Some general suggestion
I would avoid using namespace std which your code implies (almost) that you use.
You can shorten and make more readable std::enable_if<T>::type and std::is_integral<T>::value by writing them as std::enable_if_t<T> and std::is_integral_v<T> respectively (search for "Helper types" here, for instance).
The answer to your question
You need to apply operator[] to something
What you really want to ask is if the items in the object of type V can be accessed via [], so you want to check whether something like V{}[0] is valid, so you would write something like this (as to why std::decay_t is needed, see note (¹)):
template<class V, typename std::enable_if_t<std::is_integral_v<std::decay_t<decltype(V{}[0])>>, int> = false>
But V might be not default constructible
If you want to support types V without assuming that they are default constructible you can use std::declval to "pretend" you create a value of that type (here std::decay_t is needed for the same reason as above):
template<class V, typename std::enable_if_t<std::is_integral_v<std::decay_t<decltype(std::declval<V>()[0])>>, int> = false>
And operator[] could return some proxy to the actual entities in V
In general operator[] doesn't return an object of the type which is "conceptually" the type stored in the container; for instance, for std::vector<bool>, operator[] doesn't return a bool&, but a proxy type²; in those cases, you really want to rely on the value_type type alias stored in the container:
template<class V, typename std::enable_if_t<std::is_integral_v<typename V::value_type>, int> = false>
Something might be not value_type-equipped but only provide .begin()/.end()
As a last improvement, we can also remove the assumption that the V has a value_type member alias (which is true for STL container), and simply require that it has a begin member function (STL container have it too), and make use of ranges::iter_value_t³:
template<class V, typename std::enable_if_t<std::is_integral_v<ranges::iter_value_t<decltype(std::declval<V>().begin())>>, int> = 0>
Notice that
ranges::iter_value_t<decltype(std::declval<V>().begin())>
is in general not the same same thing as
std::decay_t<decltype(*std::declval<V>().begin())>
a case of when they are different being, again, std::vector<bool>.

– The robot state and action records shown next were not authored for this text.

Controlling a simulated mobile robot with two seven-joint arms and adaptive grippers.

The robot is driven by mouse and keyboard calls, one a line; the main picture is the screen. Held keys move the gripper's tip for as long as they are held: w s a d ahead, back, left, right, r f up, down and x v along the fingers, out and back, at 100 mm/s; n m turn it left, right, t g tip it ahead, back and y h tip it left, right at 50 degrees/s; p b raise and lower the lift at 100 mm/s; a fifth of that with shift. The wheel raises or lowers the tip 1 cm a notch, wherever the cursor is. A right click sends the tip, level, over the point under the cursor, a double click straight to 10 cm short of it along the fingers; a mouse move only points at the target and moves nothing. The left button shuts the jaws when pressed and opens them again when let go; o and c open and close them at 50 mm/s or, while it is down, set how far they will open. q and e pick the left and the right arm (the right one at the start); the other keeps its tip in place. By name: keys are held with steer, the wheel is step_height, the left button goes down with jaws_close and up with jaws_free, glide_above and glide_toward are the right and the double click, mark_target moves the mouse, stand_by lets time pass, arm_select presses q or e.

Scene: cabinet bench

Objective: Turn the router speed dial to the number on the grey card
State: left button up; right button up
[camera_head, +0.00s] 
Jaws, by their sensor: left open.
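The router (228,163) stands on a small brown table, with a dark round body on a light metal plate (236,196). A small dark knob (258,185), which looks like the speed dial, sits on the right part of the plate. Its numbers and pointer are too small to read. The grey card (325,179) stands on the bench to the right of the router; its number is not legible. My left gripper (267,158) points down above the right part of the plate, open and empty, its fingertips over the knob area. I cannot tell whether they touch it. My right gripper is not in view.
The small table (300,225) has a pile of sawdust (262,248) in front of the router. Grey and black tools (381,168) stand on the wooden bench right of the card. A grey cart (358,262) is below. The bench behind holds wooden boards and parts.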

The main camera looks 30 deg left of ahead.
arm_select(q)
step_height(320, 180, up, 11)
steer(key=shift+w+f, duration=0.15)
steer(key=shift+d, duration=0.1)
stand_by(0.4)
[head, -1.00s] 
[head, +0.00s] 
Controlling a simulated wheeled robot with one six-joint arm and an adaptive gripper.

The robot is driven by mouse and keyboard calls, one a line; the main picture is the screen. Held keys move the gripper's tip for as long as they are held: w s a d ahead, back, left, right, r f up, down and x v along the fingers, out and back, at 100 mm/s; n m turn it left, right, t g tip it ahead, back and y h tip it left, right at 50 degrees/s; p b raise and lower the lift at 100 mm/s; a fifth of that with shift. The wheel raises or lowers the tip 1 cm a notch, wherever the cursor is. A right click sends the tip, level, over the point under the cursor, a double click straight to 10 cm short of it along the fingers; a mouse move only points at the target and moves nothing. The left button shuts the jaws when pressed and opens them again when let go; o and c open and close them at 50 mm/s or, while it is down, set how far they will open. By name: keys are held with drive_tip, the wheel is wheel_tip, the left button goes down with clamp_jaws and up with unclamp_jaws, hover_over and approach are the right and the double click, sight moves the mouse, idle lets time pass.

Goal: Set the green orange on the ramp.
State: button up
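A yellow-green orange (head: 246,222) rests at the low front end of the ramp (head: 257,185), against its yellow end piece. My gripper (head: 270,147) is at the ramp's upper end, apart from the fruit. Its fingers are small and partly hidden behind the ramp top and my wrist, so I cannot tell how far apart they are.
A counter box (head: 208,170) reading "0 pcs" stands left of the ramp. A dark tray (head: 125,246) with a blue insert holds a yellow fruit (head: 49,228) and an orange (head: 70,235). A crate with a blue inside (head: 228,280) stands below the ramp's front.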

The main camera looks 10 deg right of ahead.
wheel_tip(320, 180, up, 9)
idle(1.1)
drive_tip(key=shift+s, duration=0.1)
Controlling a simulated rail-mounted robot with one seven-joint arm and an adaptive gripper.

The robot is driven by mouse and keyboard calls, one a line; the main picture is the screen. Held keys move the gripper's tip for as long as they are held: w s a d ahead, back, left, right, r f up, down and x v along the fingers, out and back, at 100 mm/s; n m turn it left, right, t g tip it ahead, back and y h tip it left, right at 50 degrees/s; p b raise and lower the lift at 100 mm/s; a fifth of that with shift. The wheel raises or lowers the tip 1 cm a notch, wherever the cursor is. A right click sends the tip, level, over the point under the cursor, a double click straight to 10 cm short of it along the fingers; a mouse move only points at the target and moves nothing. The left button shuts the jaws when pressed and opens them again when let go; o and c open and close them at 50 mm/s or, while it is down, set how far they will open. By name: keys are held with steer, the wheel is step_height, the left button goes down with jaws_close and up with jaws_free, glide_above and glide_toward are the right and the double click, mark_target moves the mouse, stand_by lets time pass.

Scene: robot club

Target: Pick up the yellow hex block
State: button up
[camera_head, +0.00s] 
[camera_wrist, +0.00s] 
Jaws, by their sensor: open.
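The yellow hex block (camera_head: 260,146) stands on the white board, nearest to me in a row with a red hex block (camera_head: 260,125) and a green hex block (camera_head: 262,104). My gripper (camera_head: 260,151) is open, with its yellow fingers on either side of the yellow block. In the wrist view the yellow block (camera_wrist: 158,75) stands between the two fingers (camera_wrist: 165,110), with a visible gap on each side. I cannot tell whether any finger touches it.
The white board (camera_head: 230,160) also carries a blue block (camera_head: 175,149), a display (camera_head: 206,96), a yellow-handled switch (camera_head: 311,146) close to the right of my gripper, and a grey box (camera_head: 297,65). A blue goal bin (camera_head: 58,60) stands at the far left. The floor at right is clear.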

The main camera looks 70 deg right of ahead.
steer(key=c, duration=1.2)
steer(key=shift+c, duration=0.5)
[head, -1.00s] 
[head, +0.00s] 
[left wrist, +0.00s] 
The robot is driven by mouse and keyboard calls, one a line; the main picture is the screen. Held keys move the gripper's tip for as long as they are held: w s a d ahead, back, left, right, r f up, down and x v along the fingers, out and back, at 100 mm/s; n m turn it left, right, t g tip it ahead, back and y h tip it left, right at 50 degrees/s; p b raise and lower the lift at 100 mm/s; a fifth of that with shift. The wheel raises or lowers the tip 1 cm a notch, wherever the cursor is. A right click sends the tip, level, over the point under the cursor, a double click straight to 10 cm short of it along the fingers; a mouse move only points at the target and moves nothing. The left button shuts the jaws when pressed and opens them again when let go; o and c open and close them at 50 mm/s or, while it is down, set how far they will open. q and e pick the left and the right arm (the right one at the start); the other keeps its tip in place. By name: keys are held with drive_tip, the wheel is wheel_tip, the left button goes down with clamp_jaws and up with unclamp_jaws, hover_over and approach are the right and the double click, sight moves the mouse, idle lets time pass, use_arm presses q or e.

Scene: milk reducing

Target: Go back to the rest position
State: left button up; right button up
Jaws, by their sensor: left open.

¹ std::vector<int>::operator[], for instance, returns int&, not int, and int& is not integral:
static_assert(std::is_integral_v<int&>); // fails
² For instance:
// this passes
static_assert(std::is_same_v<int, std::decay_t<decltype(std::declval<std::vector<int>>()[0])>>);
// this doesn't!
static_assert(std::is_same_v<bool, std::decay_t<decltype(std::declval<std::vector<bool>>()[0])>>);
// with my compiler, this one does pass
static_assert(std::is_same_v<std::_Bit_reference, std::decay_t<decltype(std::declval<std::vector<bool>>()[0])>>);
³ ranges::iter_value_t is from the header #include <range/v3/iterator/access.hpp> of the Range-v3 library. The documentation of that library is close to crap, so you can refer the doc of the analagous C++20 functionality on cppreference.